Friday, November 1, 2019


by Rob DiCristino
No fate but what we soft reboot for ourselves.

Minor spoilers ahead.

Terminator: Dark Fate is the kind of blockbuster-by-committee that confirms our collective culture’s continued lack of appreciation for the singular excellence of the first two Terminator films. Or maybe I’m wrong; maybe we do appreciate them, and — much like the characters in the franchise — we’re doomed to chase the impossible dream of recreating that magic for all eternity. Tim Miller’s effort, the fourth attempt to squeeze blood from a 30-year-old stone, sports story and screenplay credits by no fewer than six individual writers and comes from the Jurassic World school of soft reboots: Imitation over innovation. Give the people what they want, what they remember, and crank everything up to eleven! But hollow platitudes about destiny and nifty new cyborg designs do not a Terminator film make. By the time Dark Fate reaches its closing moments — moments that, I promise you, are meant to feel profound and weighted in the gravity of the human experience — I found myself marveling at its emptiness and gaining an even greater appreciation for the stories it bends over backward to imitate.
Ignoring all but the original Terminator and its sequel, Dark Fate picks up twenty-two years after Skynet was supposed to wipe humanity from the planet. Thanks to the efforts of Sarah and John Connor (Linda Hamilton and Edward Furlong, the latter recreated through body doubles and CGI), however, Judgment Day never came. Instead, humanity persevered long enough for a new Terminator (Gabriel Luna as the Rev-9) to come through time to hunt a new target: Daniellea Ramos (Natalia Reyes). Dani doesn’t know why she’s being hunted, nor why an Enhanced Human from the Future (Mackenzie Davis as Grace) has been sent to protect her. It’s only after a battle-hardened Sarah Connor joins her party that she learns the truth: Judgment Day was inevitable, and she is destined to take over Conner’s place in the resistance. To get there, however, she must first defeat the shape-shifting Rev-9, which will require her to join forces with an aging T-800 (Arnold Schwarzenegger) with a dark past of its own.

Like Creed, The Force Awakens, and, well, Terminator: Genisys before it, Dark Fate does everything it can to retain the look and feel of the series’ classic films while simultaneously passing the torch to a new generation. Linda Hamilton is the big draw here, of course, and her return to the Sarah Connor role has a few moments of genuine, show-stopping kick-assery. Hamilton hasn’t missed a beat; she’s still in fighting shape, still throwing middle fingers and hand grenades with the best of ‘em. Though she’s largely sidelined by CGI noise later on, we learn that Sarah’s post-Judgment Day journey has been filled with difficult, damning questions: What does a soldier do when there is no war left to fight? How can we make peace with a world that has taken so much away from us? Furthermore, what does the original Mother of the Future owe to her successor? Dark Fate flirts with compelling, thematically resonant answers to these questions, but it ends up trading her character’s emotional efficacy for her skills with a grenade launcher.
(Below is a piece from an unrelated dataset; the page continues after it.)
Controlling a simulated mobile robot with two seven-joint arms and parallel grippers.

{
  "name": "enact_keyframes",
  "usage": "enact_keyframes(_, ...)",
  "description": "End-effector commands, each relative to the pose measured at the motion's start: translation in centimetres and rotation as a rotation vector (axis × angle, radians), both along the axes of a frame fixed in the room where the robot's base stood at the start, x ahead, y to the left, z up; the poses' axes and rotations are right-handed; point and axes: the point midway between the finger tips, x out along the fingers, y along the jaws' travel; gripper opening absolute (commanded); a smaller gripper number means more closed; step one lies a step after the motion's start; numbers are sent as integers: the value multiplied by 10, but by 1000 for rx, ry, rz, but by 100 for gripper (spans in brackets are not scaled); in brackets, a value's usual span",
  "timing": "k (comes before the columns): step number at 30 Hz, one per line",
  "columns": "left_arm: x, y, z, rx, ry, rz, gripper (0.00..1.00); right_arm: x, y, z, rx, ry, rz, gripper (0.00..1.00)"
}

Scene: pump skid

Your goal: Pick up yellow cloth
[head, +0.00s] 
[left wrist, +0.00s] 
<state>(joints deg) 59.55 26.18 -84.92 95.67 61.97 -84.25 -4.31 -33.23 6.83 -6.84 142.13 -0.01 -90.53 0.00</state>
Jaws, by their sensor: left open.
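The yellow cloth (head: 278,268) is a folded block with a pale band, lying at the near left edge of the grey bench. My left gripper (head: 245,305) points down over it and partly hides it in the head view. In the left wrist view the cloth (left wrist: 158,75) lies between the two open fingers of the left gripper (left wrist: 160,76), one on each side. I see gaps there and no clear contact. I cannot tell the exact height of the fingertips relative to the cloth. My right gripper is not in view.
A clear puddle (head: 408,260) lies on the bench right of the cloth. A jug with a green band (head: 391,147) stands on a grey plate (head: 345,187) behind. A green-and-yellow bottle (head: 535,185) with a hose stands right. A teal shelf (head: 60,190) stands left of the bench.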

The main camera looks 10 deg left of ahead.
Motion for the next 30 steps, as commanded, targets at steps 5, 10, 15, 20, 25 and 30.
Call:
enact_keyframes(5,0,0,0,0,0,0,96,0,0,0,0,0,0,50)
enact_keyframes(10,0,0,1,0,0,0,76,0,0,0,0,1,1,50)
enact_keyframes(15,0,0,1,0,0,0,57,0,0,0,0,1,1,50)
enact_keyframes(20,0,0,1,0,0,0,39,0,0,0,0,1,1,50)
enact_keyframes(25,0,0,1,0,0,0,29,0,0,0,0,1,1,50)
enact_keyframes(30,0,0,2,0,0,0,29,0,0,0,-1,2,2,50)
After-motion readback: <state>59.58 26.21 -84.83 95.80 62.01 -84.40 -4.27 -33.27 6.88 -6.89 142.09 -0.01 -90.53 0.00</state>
Exciting as it is to have Sarah back, Dark Fate doesn’t have room for her when it matters most.
Arnold Schwarzenegger fares slightly better in his smaller part, and Dark Fate should at least get credit for coming up with a convincing reason for the 72-year-old actor to return to his signature role (the less said about Genisys’ “Pops,” the better). Left in an unfamiliar time with no mission to complete, this T-800 has spent decades learning about humans: their needs, their frailties, and Why They Cry. It’s an excellent premise — silly, sure, but sci-fi enough for the naked eye. More than that, it’s a real opportunity to expand on his Judgment Day predecessor’s journey, to imagine what may have happened if he’d been allowed to grow old with the Conners rather than giving himself over to the fire to protect them. But a faceless adopted family and a few lines of dialogue about choice and destiny are all Dark Fate can muster for character development before the Terminator’s burgeoning humanity becomes an excuse for comic relief. There simply isn’t time or space for anything else. Like Hamilton, Schwarzenegger is a victim of the screenplay’s self-destructive need to have its cake and eat it, too.
Mackenzie Davis is a bright spot, at least. The Halt and Catch Fire actress is a powerful screen presence as the cybernetically-enhanced Grace, and her bare-knuckled, acrobatic fights would be highlights of the year if they weren’t so clearly augmented by CGI. Again, though, her arc is stifled and confused by the scattershot writing: She’s saddled with Dark Fate’s most offensive narrative cheat, a lazy secret kept for a self-congratulatory third act reveal at the expense of Grace’s agency and character. Lazier still is the super soldier angle: She’s a super soldier on page one because the screenplay needs her to be one on page 110 (it doesn’t even need that, but we’re drifting too far into spoilers, now). The entire premise feels like an artifact of an early, perhaps pre-Arnold draft, and Grace would have been better served simply copying the Kyle Reese role from a new angle. She’s left with little else to do but punch Gabriel Luna’s Rev 9, a Terminator host to a Venom symbiote that can split its form in two when the story requires it. This is as cynical and pointless as it sounds, but Miller and company at least get credit for finally casting a person of normal build as the supposedly-infiltrating Terminator.

Which leaves only Natalia Reyes as Dani. One can see the appeal in casting the diminutive, unassuming Reyes as the neo-Sarah Conner. Consider Linda Hamilton’s own wide-eyed innocence during the first Terminator; she wasn’t exactly built for battle, either. But Dani isn’t written well enough to allow Reyes to convey her growth, and we’re simply expected to believe it happens because we’ve gotten to the part of the movie when it’s supposed to. She’s yet another victim of Dark Fate’s “And Then, And Then” approach to screenwriting: Most of its scenes and set pieces don’t grow organically from one another, and it’s hard to accept Dani’s importance among a crowded field of underserved characters, none of whom give her more than a few opportunities to assert that supposed importance. As Dark Fate comes to a close, we’re urged to reframe our perception of what a hero can be. We’re told that amends can be made and that new purpose can be found through perseverance and belief. We’re told that the End is always coming, and that, like Dani, we must always be prepared to fight. But if these are the heroes leading us to battle, then we should also be prepared to lose.


  1. But, but, but... It was supposed to be a return to the source.

    Seriously though, none of what you wrote surprise me, i saw it coming when the first trailer dropped. And the 'trend' of skipping the other sequels because you don't like them is annoying. It's a time traveling movie series, you can litterally have the events happen anytime you want

  2. Thanks Rob - great and accurate review. Now if only someone could throw Arnie a lifeline and put him in a good movie.

    1. I agree with that about Arnold. He's such a screen presence, he needs better roles. Paul Thomas Anderson should give him a call

  3. Great review, thank you. I'm going to watch the flick to see Linda Hamilton and Mackenzie Davis kicking ass, but this feels like just what you said, a real Alien Covenant situation.

  4. I have a feeling I'm going to agree with everything you wrote here and yet still have a great time watching it.

    You first paragraph could also aptly describe T3. And I kinda liked T3

  5. Hollywood is hell bent on turning every successful franchise into a "girl power" celebration. and to say it's been "hit or miss" would be an understatement.

  6. The Terminator franchise is dead. Bury it.